Transcribe every line of the listing below without any deviation.

* BEGIN EXCERPTED DATA *

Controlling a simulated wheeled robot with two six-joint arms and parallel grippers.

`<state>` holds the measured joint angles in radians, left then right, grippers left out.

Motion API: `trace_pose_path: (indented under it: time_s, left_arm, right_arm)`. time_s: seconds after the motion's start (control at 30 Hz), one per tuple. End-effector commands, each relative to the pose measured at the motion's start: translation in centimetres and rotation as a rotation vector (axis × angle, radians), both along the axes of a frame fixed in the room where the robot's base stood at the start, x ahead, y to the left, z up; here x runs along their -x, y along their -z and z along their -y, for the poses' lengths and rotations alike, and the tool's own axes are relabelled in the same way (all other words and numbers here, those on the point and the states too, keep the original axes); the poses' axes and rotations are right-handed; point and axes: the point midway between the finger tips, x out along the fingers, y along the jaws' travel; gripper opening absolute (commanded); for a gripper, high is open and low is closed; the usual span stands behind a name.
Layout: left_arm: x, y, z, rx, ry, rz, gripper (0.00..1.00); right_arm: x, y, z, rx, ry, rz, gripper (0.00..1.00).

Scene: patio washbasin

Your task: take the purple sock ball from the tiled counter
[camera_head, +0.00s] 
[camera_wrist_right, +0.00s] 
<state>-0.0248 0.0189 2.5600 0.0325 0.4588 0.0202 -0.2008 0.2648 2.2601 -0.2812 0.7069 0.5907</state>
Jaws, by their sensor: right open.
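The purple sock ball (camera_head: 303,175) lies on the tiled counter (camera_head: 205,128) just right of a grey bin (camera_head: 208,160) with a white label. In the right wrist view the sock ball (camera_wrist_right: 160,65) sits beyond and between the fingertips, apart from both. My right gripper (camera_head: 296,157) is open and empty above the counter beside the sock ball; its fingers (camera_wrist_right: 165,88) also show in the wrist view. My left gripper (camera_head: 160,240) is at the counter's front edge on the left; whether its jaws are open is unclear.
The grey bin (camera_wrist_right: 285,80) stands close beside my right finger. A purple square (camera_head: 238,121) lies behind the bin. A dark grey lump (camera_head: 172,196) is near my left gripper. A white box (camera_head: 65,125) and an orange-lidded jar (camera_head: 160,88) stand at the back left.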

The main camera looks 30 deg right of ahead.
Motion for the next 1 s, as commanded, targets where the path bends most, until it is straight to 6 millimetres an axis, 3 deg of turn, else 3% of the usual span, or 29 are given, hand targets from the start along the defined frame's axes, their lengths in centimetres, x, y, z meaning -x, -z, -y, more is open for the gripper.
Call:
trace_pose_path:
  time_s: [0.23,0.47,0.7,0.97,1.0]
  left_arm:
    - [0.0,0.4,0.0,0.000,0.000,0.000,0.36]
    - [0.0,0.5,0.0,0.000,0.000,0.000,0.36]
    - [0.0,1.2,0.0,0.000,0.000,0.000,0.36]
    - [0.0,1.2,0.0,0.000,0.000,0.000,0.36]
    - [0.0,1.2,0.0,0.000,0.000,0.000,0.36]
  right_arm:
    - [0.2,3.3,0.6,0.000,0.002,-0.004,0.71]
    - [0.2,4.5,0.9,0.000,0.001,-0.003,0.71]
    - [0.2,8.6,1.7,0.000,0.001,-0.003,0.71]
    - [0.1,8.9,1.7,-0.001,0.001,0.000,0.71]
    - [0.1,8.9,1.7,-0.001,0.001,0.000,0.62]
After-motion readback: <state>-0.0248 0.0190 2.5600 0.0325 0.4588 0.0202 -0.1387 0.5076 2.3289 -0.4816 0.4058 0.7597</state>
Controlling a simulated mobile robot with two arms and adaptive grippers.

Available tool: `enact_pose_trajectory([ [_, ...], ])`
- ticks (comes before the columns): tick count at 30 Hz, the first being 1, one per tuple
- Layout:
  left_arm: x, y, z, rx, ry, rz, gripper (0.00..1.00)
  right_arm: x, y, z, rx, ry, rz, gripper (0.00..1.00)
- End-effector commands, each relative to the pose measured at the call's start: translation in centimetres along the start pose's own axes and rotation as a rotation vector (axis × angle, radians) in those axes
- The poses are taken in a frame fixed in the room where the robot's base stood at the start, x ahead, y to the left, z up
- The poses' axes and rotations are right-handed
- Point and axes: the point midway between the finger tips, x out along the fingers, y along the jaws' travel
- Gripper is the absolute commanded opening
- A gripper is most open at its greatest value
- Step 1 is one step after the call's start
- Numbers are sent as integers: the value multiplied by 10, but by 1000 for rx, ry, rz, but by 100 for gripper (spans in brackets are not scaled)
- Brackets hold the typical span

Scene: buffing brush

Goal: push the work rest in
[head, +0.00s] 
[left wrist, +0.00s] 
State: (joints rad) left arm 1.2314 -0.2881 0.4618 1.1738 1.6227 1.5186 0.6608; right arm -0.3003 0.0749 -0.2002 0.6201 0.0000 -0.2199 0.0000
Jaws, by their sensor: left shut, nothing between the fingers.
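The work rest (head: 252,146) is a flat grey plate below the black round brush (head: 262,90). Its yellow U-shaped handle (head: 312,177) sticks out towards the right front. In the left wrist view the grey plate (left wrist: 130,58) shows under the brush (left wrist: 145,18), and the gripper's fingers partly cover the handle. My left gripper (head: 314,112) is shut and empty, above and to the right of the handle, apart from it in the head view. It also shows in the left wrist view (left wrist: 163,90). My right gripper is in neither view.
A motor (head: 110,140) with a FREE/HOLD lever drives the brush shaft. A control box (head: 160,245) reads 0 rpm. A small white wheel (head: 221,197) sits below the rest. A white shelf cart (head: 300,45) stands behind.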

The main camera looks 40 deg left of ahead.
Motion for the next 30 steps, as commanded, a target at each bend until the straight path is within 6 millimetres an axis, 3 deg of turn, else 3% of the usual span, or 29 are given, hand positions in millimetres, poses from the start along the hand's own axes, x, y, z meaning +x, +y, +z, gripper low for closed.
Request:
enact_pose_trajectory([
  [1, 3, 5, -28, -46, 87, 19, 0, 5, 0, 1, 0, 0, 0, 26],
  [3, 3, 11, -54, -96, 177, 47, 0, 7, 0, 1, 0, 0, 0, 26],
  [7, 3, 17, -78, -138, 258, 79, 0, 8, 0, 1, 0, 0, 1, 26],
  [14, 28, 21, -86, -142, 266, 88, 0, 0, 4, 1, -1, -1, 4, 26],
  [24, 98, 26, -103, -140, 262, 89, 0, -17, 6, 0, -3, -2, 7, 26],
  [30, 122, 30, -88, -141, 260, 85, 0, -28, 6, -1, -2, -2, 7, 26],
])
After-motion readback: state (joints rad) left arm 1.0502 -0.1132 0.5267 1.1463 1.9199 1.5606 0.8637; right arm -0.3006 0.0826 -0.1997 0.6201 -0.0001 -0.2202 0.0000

* END EXCERPTED DATA *

- _WRITTEN SOLUTION_
Controlling a simulated wheeled robot with two six-joint arms and parallel grippers.

`<state>` holds the measured joint angles in radians, left then right, grippers left out.

Motion API: `trace_pose_path: (indented under it: time_s, left_arm, right_arm)`. time_s: seconds after the motion's start (control at 30 Hz), one per tuple. End-effector commands, each relative to the pose measured at the motion's start: translation in centimetres and rotation as a rotation vector (axis × angle, radians), both along the axes of a frame fixed in the room where the robot's base stood at the start, x ahead, y to the left, z up; here x runs along their -x, y along their -z and z along their -y, for the poses' lengths and rotations alike, and the tool's own axes are relabelled in the same way (all other words and numbers here, those on the point and the states too, keep the original axes); the poses' axes and rotations are right-handed; point and axes: the point midway between the finger tips, x out along the fingers, y along the jaws' travel; gripper opening absolute (commanded); for a gripper, high is open and low is closed; the usual span stands behind a name.
Layout: left_arm: x, y, z, rx, ry, rz, gripper (0.00..1.00); right_arm: x, y, z, rx, ry, rz, gripper (0.00..1.00).

Scene: patio washbasin

Your task: take the purple sock ball from the tiled counter
[camera_head, +0.00s] 
[camera_wrist_right, +0.00s] 
<state>-0.0248 0.0189 2.5600 0.0325 0.4588 0.0202 -0.2008 0.2648 2.2601 -0.2812 0.7069 0.5907</state>
Jaws, by their sensor: right open.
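The purple sock ball (camera_head: 303,175) lies on the tiled counter (camera_head: 205,128) just right of a grey bin (camera_head: 208,160) with a white label. In the right wrist view the sock ball (camera_wrist_right: 160,65) sits beyond and between the fingertips, apart from both. My right gripper (camera_head: 296,157) is open and empty above the counter beside the sock ball; its fingers (camera_wrist_right: 165,88) also show in the wrist view. My left gripper (camera_head: 160,240) is at the counter's front edge on the left; whether its jaws are open is unclear.
The grey bin (camera_wrist_right: 285,80) stands close beside my right finger. A purple square (camera_head: 238,121) lies behind the bin. A dark grey lump (camera_head: 172,196) is near my left gripper. A white box (camera_head: 65,125) and an orange-lidded jar (camera_head: 160,88) stand at the back left.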

The main camera looks 30 deg right of ahead.
Motion for the next 1 s, as commanded, targets where the path bends most, until it is straight to 6 millimetres an axis, 3 deg of turn, else 3% of the usual span, or 29 are given, hand targets from the start along the defined frame's axes, their lengths in centimetres, x, y, z meaning -x, -z, -y, more is open for the gripper.
Call:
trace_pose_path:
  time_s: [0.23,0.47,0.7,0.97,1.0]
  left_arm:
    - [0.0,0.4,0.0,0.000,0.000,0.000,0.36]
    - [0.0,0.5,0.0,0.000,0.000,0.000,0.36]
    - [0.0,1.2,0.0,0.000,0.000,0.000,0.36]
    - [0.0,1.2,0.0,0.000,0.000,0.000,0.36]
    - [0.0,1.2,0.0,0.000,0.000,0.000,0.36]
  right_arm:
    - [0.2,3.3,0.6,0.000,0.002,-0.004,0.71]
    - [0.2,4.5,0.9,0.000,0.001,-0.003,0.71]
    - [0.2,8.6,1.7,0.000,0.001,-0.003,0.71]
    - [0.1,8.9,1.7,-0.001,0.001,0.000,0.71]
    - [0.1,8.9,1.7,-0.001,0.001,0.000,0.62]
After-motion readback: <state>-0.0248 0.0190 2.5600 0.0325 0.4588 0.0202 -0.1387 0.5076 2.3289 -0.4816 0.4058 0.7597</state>
Controlling a simulated mobile robot with two arms and adaptive grippers.

Available tool: `enact_pose_trajectory([ [_, ...], ])`
- ticks (comes before the columns): tick count at 30 Hz, the first being 1, one per tuple
- Layout:
  left_arm: x, y, z, rx, ry, rz, gripper (0.00..1.00)
  right_arm: x, y, z, rx, ry, rz, gripper (0.00..1.00)
- End-effector commands, each relative to the pose measured at the call's start: translation in centimetres along the start pose's own axes and rotation as a rotation vector (axis × angle, radians) in those axes
- The poses are taken in a frame fixed in the room where the robot's base stood at the start, x ahead, y to the left, z up
- The poses' axes and rotations are right-handed
- Point and axes: the point midway between the finger tips, x out along the fingers, y along the jaws' travel
- Gripper is the absolute commanded opening
- A gripper is most open at its greatest value
- Step 1 is one step after the call's start
- Numbers are sent as integers: the value multiplied by 10, but by 1000 for rx, ry, rz, but by 100 for gripper (spans in brackets are not scaled)
- Brackets hold the typical span

Scene: buffing brush

Goal: push the work rest in
[head, +0.00s] 
[left wrist, +0.00s] 
State: (joints rad) left arm 1.2314 -0.2881 0.4618 1.1738 1.6227 1.5186 0.6608; right arm -0.3003 0.0749 -0.2002 0.6201 0.0000 -0.2199 0.0000
Jaws, by their sensor: left shut, nothing between the fingers.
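The work rest (head: 252,146) is a flat grey plate below the black round brush (head: 262,90). Its yellow U-shaped handle (head: 312,177) sticks out towards the right front. In the left wrist view the grey plate (left wrist: 130,58) shows under the brush (left wrist: 145,18), and the gripper's fingers partly cover the handle. My left gripper (head: 314,112) is shut and empty, above and to the right of the handle, apart from it in the head view. It also shows in the left wrist view (left wrist: 163,90). My right gripper is in neither view.
A motor (head: 110,140) with a FREE/HOLD lever drives the brush shaft. A control box (head: 160,245) reads 0 rpm. A small white wheel (head: 221,197) sits below the rest. A white shelf cart (head: 300,45) stands behind.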

The main camera looks 40 deg left of ahead.
Motion for the next 30 steps, as commanded, a target at each bend until the straight path is within 6 millimetres an axis, 3 deg of turn, else 3% of the usual span, or 29 are given, hand positions in millimetres, poses from the start along the hand's own axes, x, y, z meaning +x, +y, +z, gripper low for closed.
Request:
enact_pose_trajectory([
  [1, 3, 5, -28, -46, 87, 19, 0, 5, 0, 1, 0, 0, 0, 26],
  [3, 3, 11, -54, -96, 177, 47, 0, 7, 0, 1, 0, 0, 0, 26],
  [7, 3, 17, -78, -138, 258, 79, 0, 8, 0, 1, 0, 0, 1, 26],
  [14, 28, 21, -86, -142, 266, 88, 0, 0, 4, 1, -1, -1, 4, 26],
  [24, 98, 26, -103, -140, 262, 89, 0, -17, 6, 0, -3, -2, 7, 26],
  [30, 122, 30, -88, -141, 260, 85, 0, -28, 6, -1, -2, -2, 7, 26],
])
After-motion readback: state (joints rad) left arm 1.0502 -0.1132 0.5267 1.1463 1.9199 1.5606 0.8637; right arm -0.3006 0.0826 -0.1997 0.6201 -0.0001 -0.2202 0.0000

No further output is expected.